▸ **EXERCISE AIM**:
Restate the records below word for word, and omit the images they hold.

▸ **Robot task records**:
________

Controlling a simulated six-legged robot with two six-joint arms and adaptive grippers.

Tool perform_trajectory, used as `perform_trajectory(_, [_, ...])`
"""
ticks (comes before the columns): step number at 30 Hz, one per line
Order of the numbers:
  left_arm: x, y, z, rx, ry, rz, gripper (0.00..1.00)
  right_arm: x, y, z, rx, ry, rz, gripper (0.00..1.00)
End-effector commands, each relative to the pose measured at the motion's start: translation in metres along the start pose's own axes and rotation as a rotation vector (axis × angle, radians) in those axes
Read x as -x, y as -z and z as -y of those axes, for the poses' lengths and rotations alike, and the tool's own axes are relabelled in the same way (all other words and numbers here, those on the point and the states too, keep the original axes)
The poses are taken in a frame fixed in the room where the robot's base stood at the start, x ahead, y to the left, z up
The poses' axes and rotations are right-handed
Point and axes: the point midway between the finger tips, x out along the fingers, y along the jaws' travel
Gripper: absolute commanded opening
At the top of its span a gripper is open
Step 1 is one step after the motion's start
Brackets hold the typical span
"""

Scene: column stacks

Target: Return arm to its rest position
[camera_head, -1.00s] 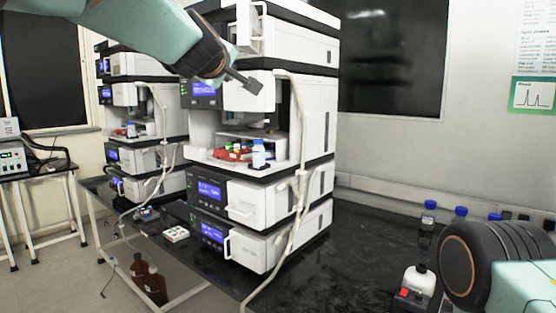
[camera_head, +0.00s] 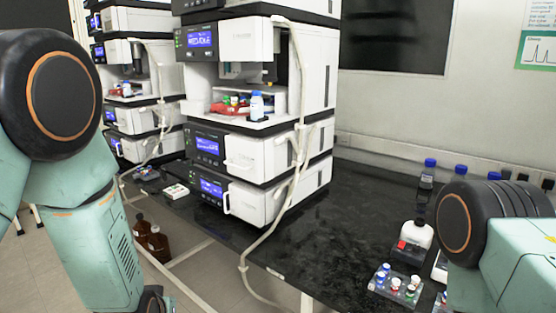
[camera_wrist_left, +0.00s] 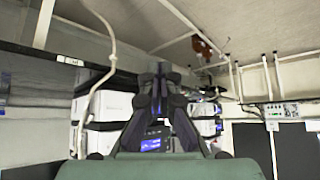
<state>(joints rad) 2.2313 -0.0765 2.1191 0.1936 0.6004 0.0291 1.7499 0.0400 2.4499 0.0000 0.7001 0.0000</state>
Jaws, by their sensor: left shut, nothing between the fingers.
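My left arm (camera_head: 100,215) is folded in at the left side of the head view, with its large dark joint at the upper left and the teal links running down. Its gripper is outside the head view. In the left wrist view my left gripper (camera_wrist_left: 161,72) is shut and empty, with the instrument stacks behind it in an upside-down picture. My right arm (camera_head: 510,250) shows at the right edge of the head view, but its gripper is out of view.
The near column stack (camera_head: 255,110) stands on the black bench, with a blue-capped bottle (camera_head: 257,106) in its open bay. Another stack (camera_head: 140,80) stands behind at left. A vial rack (camera_head: 394,287) and a white bottle (camera_head: 415,238) sit near my right arm. The middle bench (camera_head: 330,235) is clear.

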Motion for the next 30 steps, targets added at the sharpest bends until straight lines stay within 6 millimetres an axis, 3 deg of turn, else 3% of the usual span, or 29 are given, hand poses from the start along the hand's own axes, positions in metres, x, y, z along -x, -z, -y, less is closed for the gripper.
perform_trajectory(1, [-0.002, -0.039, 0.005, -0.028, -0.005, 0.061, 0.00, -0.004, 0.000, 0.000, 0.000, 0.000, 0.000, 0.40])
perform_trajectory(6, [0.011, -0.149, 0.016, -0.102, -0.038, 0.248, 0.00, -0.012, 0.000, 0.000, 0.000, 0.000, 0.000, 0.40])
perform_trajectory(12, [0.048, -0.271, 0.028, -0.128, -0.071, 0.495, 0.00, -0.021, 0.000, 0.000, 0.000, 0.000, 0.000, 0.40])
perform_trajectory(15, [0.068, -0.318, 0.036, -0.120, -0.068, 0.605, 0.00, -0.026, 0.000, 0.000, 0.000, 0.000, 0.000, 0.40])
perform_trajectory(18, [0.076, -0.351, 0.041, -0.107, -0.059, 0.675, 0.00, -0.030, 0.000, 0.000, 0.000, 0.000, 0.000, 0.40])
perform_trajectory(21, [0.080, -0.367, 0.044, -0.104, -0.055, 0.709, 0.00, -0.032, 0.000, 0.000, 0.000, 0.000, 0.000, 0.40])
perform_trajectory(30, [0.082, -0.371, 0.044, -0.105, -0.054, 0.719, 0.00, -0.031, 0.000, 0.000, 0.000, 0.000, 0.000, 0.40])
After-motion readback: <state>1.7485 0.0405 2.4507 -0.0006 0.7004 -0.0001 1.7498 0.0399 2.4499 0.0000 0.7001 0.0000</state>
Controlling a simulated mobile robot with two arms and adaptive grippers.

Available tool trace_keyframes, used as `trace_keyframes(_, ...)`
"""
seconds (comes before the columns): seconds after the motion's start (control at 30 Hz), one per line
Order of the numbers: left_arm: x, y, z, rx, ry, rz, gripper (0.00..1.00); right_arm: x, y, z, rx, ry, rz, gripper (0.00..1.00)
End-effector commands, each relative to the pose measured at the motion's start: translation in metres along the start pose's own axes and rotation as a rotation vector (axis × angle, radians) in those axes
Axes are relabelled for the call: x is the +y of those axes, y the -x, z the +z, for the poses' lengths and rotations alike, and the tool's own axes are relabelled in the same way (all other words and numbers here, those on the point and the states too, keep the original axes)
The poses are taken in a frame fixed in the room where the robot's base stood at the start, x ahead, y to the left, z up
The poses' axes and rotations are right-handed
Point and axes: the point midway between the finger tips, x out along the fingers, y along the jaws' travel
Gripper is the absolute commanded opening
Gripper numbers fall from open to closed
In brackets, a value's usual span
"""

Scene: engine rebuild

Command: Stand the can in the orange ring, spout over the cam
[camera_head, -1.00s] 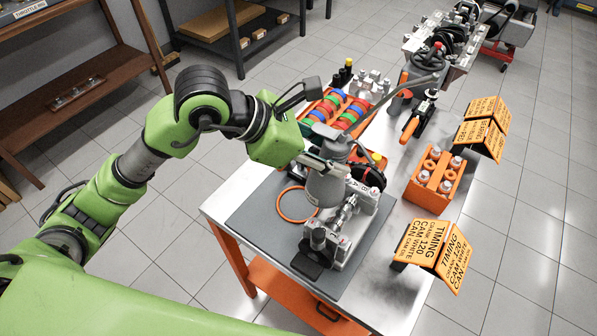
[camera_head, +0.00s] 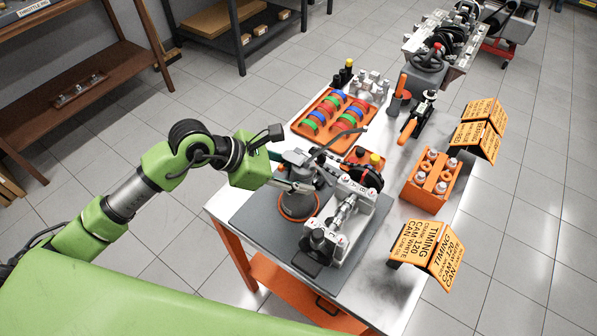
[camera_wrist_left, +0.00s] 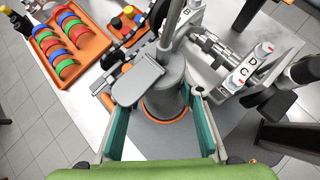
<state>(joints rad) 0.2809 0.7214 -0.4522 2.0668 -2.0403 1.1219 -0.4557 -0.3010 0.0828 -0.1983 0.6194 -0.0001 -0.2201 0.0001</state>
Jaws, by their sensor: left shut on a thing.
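The grey oil can (camera_head: 298,204) stands upright on the dark mat, with its base within the orange ring (camera_head: 284,213). In the left wrist view, the can (camera_wrist_left: 170,88) hides part of the ring (camera_wrist_left: 150,116). My left gripper (camera_head: 293,187) is shut on the can, its teal pads on either side. The can's long thin spout (camera_head: 338,143) points up and to the right in the head view. The camshaft (camera_head: 345,211) lies in the grey engine block right beside the can. Whether the spout tip is over it is unclear. My right gripper is not in view.
An orange tray (camera_head: 310,134) of coloured rings lies behind the can. An orange holder (camera_head: 425,196) with several white-topped pieces and an orange timing sign (camera_head: 418,241) stand to the right. The mat's front left part (camera_head: 250,225) is clear.

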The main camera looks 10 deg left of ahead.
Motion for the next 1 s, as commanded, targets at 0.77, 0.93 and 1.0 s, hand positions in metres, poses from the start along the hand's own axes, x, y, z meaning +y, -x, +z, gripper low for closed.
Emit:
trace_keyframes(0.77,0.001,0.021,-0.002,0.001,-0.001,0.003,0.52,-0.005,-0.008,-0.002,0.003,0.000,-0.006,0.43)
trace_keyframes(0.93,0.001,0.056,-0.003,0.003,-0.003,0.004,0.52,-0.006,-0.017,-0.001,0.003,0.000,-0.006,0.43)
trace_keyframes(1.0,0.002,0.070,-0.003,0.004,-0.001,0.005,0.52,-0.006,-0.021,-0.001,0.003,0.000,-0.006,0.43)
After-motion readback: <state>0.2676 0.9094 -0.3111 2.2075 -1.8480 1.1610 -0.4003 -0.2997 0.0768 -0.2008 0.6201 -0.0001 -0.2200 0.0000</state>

________

▸ **WRITTEN RESPONSE**:
Controlling a simulated six-legged robot with two six-joint arms and adaptive grippers.

Tool perform_trajectory, used as `perform_trajectory(_, [_, ...])`
"""
ticks (comes before the columns): step number at 30 Hz, one per line
Order of the numbers:
  left_arm: x, y, z, rx, ry, rz, gripper (0.00..1.00)
  right_arm: x, y, z, rx, ry, rz, gripper (0.00..1.00)
End-effector commands, each relative to the pose measured at the motion's start: translation in metres along the start pose's own axes and rotation as a rotation vector (axis × angle, radians) in those axes
Read x as -x, y as -z and z as -y of those axes, for the poses' lengths and rotations alike, and the tool's own axes are relabelled in the same way (all other words and numbers here, those on the point and the states too, keep the original axes)
The poses are taken in a frame fixed in the room where the robot's base stood at the start, x ahead, y to the left, z up
The poses' axes and rotations are right-handed
Point and axes: the point midway between the finger tips, x out along the fingers, y along the jaws' travel
Gripper: absolute commanded opening
At the top of its span a gripper is open
Step 1 is one step after the motion's start
Brackets hold the typical span
"""

Scene: column stacks

Target: Return arm to its rest position
[camera_head, -1.00s] 
[camera_head, +0.00s] 
[camera_wrist_left, +0.00s] 
<state>(joints rad) 2.2313 -0.0765 2.1191 0.1936 0.6004 0.0291 1.7499 0.0400 2.4499 0.0000 0.7001 0.0000</state>
Jaws, by their sensor: left shut, nothing between the fingers.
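My left arm (camera_head: 100,215) is folded in at the left side of the head view, with its large dark joint at the upper left and the teal links running down. Its gripper is outside the head view. In the left wrist view my left gripper (camera_wrist_left: 161,72) is shut and empty, with the instrument stacks behind it in an upside-down picture. My right arm (camera_head: 510,250) shows at the right edge of the head view, but its gripper is out of view.
The near column stack (camera_head: 255,110) stands on the black bench, with a blue-capped bottle (camera_head: 257,106) in its open bay. Another stack (camera_head: 140,80) stands behind at left. A vial rack (camera_head: 394,287) and a white bottle (camera_head: 415,238) sit near my right arm. The middle bench (camera_head: 330,235) is clear.

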Motion for the next 30 steps, targets added at the sharpest bends until straight lines stay within 6 millimetres an axis, 3 deg of turn, else 3% of the usual span, or 29 are given, hand poses from the start along the hand's own axes, positions in metres, x, y, z along -x, -z, -y, less is closed for the gripper.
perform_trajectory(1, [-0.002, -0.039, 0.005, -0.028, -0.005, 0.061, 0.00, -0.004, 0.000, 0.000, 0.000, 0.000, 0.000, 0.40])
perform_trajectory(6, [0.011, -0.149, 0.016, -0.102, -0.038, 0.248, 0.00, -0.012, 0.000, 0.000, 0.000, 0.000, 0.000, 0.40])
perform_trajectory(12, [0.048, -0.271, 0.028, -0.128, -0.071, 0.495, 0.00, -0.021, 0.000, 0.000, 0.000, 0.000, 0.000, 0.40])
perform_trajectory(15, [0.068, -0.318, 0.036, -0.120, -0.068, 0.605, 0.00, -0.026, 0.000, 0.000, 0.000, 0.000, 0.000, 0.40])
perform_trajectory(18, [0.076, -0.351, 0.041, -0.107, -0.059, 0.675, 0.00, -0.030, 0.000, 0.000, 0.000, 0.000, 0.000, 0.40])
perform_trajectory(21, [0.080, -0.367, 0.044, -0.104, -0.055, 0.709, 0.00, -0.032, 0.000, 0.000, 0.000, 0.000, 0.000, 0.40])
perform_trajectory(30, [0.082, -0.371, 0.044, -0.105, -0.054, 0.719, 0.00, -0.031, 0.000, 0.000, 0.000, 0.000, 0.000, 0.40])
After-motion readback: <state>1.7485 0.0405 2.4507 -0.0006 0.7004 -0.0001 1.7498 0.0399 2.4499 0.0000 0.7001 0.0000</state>
Controlling a simulated mobile robot with two arms and adaptive grippers.

Available tool trace_keyframes, used as `trace_keyframes(_, ...)`
"""
seconds (comes before the columns): seconds after the motion's start (control at 30 Hz), one per line
Order of the numbers: left_arm: x, y, z, rx, ry, rz, gripper (0.00..1.00); right_arm: x, y, z, rx, ry, rz, gripper (0.00..1.00)
End-effector commands, each relative to the pose measured at the motion's start: translation in metres along the start pose's own axes and rotation as a rotation vector (axis × angle, radians) in those axes
Axes are relabelled for the call: x is the +y of those axes, y the -x, z the +z, for the poses' lengths and rotations alike, and the tool's own axes are relabelled in the same way (all other words and numbers here, those on the point and the states too, keep the original axes)
The poses are taken in a frame fixed in the room where the robot's base stood at the start, x ahead, y to the left, z up
The poses' axes and rotations are right-handed
Point and axes: the point midway between the finger tips, x out along the fingers, y along the jaws' travel
Gripper is the absolute commanded opening
Gripper numbers fall from open to closed
In brackets, a value's usual span
"""

Scene: engine rebuild

Command: Stand the can in the orange ring, spout over the cam
[camera_head, -1.00s] 
[camera_head, +0.00s] 
[camera_wrist_left, +0.00s] 
<state>(joints rad) 0.2809 0.7214 -0.4522 2.0668 -2.0403 1.1219 -0.4557 -0.3010 0.0828 -0.1983 0.6194 -0.0001 -0.2201 0.0001</state>
Jaws, by their sensor: left shut on a thing.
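The grey oil can (camera_head: 298,204) stands upright on the dark mat, with its base within the orange ring (camera_head: 284,213). In the left wrist view, the can (camera_wrist_left: 170,88) hides part of the ring (camera_wrist_left: 150,116). My left gripper (camera_head: 293,187) is shut on the can, its teal pads on either side. The can's long thin spout (camera_head: 338,143) points up and to the right in the head view. The camshaft (camera_head: 345,211) lies in the grey engine block right beside the can. Whether the spout tip is over it is unclear. My right gripper is not in view.
An orange tray (camera_head: 310,134) of coloured rings lies behind the can. An orange holder (camera_head: 425,196) with several white-topped pieces and an orange timing sign (camera_head: 418,241) stand to the right. The mat's front left part (camera_head: 250,225) is clear.

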The main camera looks 10 deg left of ahead.
Motion for the next 1 s, as commanded, targets at 0.77, 0.93 and 1.0 s, hand positions in metres, poses from the start along the hand's own axes, x, y, z meaning +y, -x, +z, gripper low for closed.
Emit:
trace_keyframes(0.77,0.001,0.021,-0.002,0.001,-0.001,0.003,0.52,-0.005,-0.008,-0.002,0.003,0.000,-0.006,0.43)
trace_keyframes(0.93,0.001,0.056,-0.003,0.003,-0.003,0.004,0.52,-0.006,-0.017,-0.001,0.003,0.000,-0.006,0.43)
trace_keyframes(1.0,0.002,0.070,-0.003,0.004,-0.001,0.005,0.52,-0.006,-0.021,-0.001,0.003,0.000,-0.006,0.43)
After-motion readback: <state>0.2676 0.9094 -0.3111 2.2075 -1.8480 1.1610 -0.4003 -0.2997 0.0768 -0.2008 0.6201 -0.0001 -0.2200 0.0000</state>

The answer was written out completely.